I overinvest emotionally in all relationships both real and metaphoric. Um--cue the bells of epiphany. But you know how it is, or maybe you don't, that whole mad throwing of yourself into something and expecting a silver-plattered world in return. When it's not Fed-Exed to your doorstep, you get bitter and growly, and, man, with a Significant!Birthday fast approaching and my life for the past year falling into surprisingly good places, I've had to borrow the scissors of Atropos to snip away those emotion-gunky threads self-binding me to stupid illusions. Because that's where freedom is, and freedom's joy Vogue-dressed.
I've been going all CSI on myself lately, going guts-deep to do forensic work on the whys and hows of everything burbling and bloody in there, and when the truth's unfolded, cleaned and held to the ultra-violet light it's so simple and clean and easy that I'm almost suspicious of it. Just chill, baby, and follow the joy. Before this, I followed everything, joyful or hurty, and wound up twisting myself into Gordian knots; I'm smarter now and know to do recon work, testing the waters to ensure I'm not stepping in shit and calling it a pilgrimage.
Fandom has been one of those over-invested, twisty relationships for me. I threw myself into it, read everything, beat myself up if I didn't watch or respond or post or write or rec or a million other things, and I was ending up snarly as a kicked dog. At it, rather than at me for being such an anal obsessive freak. (Anal obsession has its place, of course, but in a different context. Badum-bum.) I needed to compartmentalize what gave me pleasure here and what irritated me to all fuck, and then to give up the all-fucked parts, one of which is the crazy-making impulse to force myself to like what I don't. There's nothing wrong, after all, with disliking some sides of the fannish hexagon just because a better, smarter person would love 'em. I'm not that better, smarter person; I'm me, and the fact that I have quirks and quiddities different from some of the other kids just means I'm a different kind of freak in the big ol' circus of fandom.
Stepping back from fandom to the bigger picture, real-life and cyber-life mixed: for a number of years I literally couldn't answer the question "Why do some people like me?" No one should ever be such a dumb-ass not to have an answer to that question, but, hey, I own that dumb-assedness. It's just that with all the changes I've undergone in the last year-plus, I'm starting to find an answer: mostly, it's because I *do* throw myself into things, big things and microscopic things, and a few souls like to warm the hands beside the fire.
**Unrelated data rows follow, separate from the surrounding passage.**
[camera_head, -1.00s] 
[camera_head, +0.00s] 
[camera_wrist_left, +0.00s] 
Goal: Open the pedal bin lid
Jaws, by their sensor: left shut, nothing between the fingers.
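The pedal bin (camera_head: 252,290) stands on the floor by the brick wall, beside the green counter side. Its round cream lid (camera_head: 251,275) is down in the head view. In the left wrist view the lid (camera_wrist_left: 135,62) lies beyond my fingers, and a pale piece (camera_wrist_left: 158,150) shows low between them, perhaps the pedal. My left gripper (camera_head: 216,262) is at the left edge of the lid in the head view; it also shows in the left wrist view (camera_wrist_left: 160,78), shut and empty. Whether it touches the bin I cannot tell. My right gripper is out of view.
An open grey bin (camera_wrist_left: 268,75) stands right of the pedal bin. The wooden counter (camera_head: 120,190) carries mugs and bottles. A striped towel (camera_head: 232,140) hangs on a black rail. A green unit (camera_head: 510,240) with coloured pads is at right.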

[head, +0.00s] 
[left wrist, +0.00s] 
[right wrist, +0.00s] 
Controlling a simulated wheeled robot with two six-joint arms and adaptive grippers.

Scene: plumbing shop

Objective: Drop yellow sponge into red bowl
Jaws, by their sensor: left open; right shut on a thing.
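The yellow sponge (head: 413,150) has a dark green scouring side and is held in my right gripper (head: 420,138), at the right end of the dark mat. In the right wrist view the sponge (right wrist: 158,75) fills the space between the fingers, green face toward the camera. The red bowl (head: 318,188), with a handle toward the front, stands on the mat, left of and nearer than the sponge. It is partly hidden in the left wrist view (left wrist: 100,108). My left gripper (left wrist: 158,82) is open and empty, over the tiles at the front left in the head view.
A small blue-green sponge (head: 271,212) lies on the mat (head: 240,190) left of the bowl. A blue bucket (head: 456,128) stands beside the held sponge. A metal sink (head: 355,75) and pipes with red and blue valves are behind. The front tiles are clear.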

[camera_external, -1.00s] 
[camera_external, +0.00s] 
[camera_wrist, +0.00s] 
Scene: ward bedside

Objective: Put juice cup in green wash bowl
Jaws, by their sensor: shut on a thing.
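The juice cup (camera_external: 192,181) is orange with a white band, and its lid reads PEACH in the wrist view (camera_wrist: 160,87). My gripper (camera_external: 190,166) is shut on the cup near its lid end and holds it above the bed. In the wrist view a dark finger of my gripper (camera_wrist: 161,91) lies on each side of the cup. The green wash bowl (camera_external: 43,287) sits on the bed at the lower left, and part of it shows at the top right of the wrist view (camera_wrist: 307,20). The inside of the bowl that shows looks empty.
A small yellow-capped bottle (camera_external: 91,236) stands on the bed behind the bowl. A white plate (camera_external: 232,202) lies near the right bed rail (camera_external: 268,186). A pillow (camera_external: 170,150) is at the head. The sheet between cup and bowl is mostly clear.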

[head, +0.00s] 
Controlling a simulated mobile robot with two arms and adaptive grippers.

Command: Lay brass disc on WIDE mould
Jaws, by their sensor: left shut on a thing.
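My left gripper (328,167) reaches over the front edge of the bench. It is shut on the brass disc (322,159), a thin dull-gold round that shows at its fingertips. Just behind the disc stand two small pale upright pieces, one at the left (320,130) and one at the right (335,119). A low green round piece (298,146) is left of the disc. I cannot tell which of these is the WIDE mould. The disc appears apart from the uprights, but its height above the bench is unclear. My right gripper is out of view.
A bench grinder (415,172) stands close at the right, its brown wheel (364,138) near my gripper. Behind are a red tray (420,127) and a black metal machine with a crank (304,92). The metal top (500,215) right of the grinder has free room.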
And when I throw myself into good things, settle in the happy place and build a bonfire, more people drop by, marshmallows in tow. At the same time, I need to remember that most slices of life come with a mix of tasty and bitter, and I can just pick out the yucky stuff instead of throwing away the whole slice. In other words, I kept thinking, "Oh, I should leave fandom because !@#$!@#$!@," when the reality is I just need to pick out the raisins. (Raisins gross me out: every time I bite it one I feel like I'm biting into a bug. Gag.)
I think sometimes that losing weight has been less the shedding of physical fat than the shedding of the past, that I've been sloughing off layers of old choking beliefs. NOT to say that fat = symbolic unpleasantness, just that the fat I shed was bound up in psychological baggage. I certainly have many plump, juicy parts remaining, and I embrace those. (Ass, you will never be small yet I love your cushioning, Monroesque softness. Thighs, you have never been nor will you ever be thin, yet you are squeeze-worthy and bountifully fabulous! And so on...) Bodies, big and beautiful, small and beautiful, should be loved for what they are; I simply lost sight of that and withheld the love.
Part of me's thinking, "Why am I posting this?" but then I tell that voice to fuck off. Why not post it? If it matters to no one else, it matters to me so why hide that in my head?